Furthermore, if we think more deeply about it, pragmatism is often viewed as being the same thing as cowardice, spinelessness, and amorality. It's viewed as justifying conciliatory action. Bill Clinton put forward the idea of "triangulation" during his presidency. Today, it is often derided by those on the left as justifying centrist policies (in other words, he wasn't being ideological enough). Or consider this famous historical example involving Abraham Lincoln. As Hayes writes:
Lincoln was also pragmatic about the institution he helped end: "If I could save the Union without freeing any slave I would do it," he wrote to newspaper editor Horace Greeley in August 1862, "and if I could save it by freeing all the slaves I would do it; and if I could save it by freeing some and leaving others alone I would also do that." This is a kind of pragmatism that to our modern ears comes close to colluding with evil, and it shows how even the most "pragmatic" decisions are embedded in a hierarchy of values: in this case the integrity of the nation over the human rights of millions of its residents.
What is more, ideology often stands in the way of conventional wisdom which may or may not be impractical. We at times are in desperate need of ideologues to protect us from impractical "pragmatism." Take the example of the Iraq war. As Hayes writes:
[The] Same goes for the Iraq War, which many "pragmatic" lawmakers--Hillary Clinton, Arlen Specter--voted for and which ideologues across the political spectrum, from Ron Paul to Bernie Sanders, opposed. Of course, by any reckoning, the war didn't work. That is, it failed to be a practical, non-ideological improvement to the nation's security. This, despite the fact that so many willed themselves to believe that the benefits would clearly outweigh the costs. Principle is often pragmatism's guardian. Particularly at times of crisis, when a polity succumbs to collective madness or delusion, it is only the obstinate ideologues who refuse to go along. Expediency may be a virtue in virtuous times, but it's a vice in vicious ones.

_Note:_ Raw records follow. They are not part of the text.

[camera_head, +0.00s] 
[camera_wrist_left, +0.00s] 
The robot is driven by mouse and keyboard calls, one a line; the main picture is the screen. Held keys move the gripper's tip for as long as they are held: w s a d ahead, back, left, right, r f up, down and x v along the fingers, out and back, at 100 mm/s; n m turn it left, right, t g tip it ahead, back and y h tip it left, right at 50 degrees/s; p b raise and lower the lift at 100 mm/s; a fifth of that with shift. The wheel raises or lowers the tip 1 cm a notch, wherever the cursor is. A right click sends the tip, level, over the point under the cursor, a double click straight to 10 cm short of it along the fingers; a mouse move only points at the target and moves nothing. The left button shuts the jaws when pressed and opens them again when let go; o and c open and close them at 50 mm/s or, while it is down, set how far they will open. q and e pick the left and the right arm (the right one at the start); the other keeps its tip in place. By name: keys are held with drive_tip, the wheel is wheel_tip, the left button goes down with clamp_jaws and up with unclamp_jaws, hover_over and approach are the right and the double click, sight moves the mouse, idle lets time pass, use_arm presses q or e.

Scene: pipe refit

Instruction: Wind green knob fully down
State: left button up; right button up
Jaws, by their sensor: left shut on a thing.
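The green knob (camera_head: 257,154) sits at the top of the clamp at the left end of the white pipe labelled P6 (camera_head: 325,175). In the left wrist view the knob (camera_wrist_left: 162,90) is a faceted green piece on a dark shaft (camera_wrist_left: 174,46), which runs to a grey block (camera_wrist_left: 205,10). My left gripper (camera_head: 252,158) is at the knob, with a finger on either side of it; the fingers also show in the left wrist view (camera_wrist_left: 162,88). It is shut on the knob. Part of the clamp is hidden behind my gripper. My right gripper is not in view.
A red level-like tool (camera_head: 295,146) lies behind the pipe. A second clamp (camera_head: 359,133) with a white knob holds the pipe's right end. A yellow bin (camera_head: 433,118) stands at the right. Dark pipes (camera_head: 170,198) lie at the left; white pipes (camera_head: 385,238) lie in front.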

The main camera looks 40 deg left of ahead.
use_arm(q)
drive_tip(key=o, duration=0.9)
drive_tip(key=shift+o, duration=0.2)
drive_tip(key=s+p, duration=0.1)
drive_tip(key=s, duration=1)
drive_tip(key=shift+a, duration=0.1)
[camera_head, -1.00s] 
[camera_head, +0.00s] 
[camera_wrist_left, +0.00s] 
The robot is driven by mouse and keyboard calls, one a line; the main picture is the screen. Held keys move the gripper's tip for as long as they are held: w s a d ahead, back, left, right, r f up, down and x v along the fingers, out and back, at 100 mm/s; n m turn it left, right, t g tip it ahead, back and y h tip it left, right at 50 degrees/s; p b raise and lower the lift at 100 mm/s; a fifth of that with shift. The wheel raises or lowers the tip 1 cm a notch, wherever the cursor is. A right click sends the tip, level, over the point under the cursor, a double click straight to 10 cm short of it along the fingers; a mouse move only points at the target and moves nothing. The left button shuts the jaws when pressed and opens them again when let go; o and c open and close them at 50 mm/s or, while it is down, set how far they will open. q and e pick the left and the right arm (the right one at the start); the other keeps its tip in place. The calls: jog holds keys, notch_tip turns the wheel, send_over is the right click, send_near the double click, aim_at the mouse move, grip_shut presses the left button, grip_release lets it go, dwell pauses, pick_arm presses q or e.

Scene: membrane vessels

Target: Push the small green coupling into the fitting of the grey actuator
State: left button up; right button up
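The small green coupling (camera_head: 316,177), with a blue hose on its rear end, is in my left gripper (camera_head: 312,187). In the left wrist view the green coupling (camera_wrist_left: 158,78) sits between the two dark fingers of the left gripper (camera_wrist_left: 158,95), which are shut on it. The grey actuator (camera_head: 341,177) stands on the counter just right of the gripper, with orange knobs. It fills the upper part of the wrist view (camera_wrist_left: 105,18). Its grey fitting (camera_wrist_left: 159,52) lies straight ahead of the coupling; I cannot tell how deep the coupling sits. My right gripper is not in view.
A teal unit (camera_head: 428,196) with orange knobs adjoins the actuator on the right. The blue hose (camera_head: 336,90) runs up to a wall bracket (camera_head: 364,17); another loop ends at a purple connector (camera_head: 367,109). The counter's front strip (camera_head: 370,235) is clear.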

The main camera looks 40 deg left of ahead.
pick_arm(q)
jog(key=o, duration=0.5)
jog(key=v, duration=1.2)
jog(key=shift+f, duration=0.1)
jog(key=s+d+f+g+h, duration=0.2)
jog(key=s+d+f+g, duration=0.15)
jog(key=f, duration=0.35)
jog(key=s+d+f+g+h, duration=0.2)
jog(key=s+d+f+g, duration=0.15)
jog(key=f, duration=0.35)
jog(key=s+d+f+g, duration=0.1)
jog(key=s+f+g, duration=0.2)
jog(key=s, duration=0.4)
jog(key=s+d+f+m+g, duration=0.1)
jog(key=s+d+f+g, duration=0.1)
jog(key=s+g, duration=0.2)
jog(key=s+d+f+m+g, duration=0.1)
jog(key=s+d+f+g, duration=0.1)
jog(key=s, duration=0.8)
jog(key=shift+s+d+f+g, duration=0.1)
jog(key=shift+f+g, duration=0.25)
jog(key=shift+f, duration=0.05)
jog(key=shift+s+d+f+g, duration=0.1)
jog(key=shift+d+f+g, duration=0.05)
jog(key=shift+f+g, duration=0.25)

Hayes rightly sees the whole issue of Obama's pragmatism as being tied up in something larger, specifically the policies he is likely to promote as President. Those on the left are concerned that he is surrounding himself with "pragmatists" who will push centrist policies. Those closer to the center - realize that we're talking about ideologues here - have applauded his cabinet appointments for their pragmatism. Their idea here is that Obama isn't going to immobilize the government through his own ideologically-driven agenda, and instead has picked smart people who know how to get something done. But this analysis is superficial, as Hayes explains:
Either way, there will be moments in the next four years when a principled fight will be required, and if there is an uneasiness rippling through the minds of some progressives, it arises from their doubts about just how willing Obama will be to fight those fights. When a friend of mine decided to run for office this year, someone suggested that he write down a list of positions he wouldn't take, votes he wouldn't cast, then put it in a safe and give someone the key. The idea was that by committing himself in writing to some basic skeletal list of principles, he'd be at least partially anchored against the slippery slope of compromise that so often leads elected officials to lose their way.
The truth lies somewhere else. As Hayes concludes, pragmatism itself requires courage and boldness. What is pragmatic at any particular time might be considered radical in another. He cites FDR's understanding of pragmatism - another president besides Lincoln that Obama is compared to, more because of historical circumstances than biography:
"The country needs," Roosevelt said in May 1932, "and, unless I mistake its temper, the country demands, bold, persistent experimentation. It is common sense to take a method and try it: if it fails, admit it frankly and try another. But above all, try something. The millions who are in want will not stand by silently forever while the things to satisfy their needs are within easy reach." That is pragmatism we can believe in. Our times demand no less.
And what we must understand is that those experiments will in turn be influenced by Obama's ideology. As a final thought, consider this except from Obama's speech at the 2008 DNC:
It's not because John McCain doesn't care. It's because John McCain doesn't get it. For over two decades, he's subscribed to that old, discredited Republican philosophy - give more and more to those with the most and hope that prosperity trickles down to everyone else. In Washington, they call this the Ownership Society, but what it really means is - you're on your own. Out of work? Tough luck. No health care? The market will fix it. Born into poverty? Pull yourself up by your own bootstraps - even if you don't have boots. You're on your own. Well it's time for them to own their failure. It's time for us to change America.
Those are ideologically-driven words. And those who agreed with the ideology, emotionally, viscerally, cheered wildly.
Ideology, Hayes tells us, isn't the enemy. It is what gives us a moral footing. He quotes Glenn Greenwald:
[A]s Glenn Greenwald has astutely pointed out on his blog, while ideology can lead decision-makers to ignore facts, it is also what sets the limiting conditions for any pragmatic calculation of interests. "Presumably, there are instances where a proposed war might be very pragmatically beneficial in promoting our national self-interest," Greenwald wrote, "but is still something that we ought not to do. Why? Because as a matter of principle--of ideology--we believe that it is not just to do it, no matter how many benefits we might reap, no matter how much it might advance our 'national self-interest.'"
The trick is to get the good of ideology - the courage needed to state one's vision boldly, and the moral rudder that comes with it - without getting the bad - a willful refusal to accept facts that don't correspond with what you want to believe. And the same is true of pragmatism: we need the good - the willingness to try new things in the name of finding something that works - without the bad - a willingness to do anything if we think it will ameliorate a problem, regardless of the moral coast.
How will Obama walk this tightrope? We will soon see.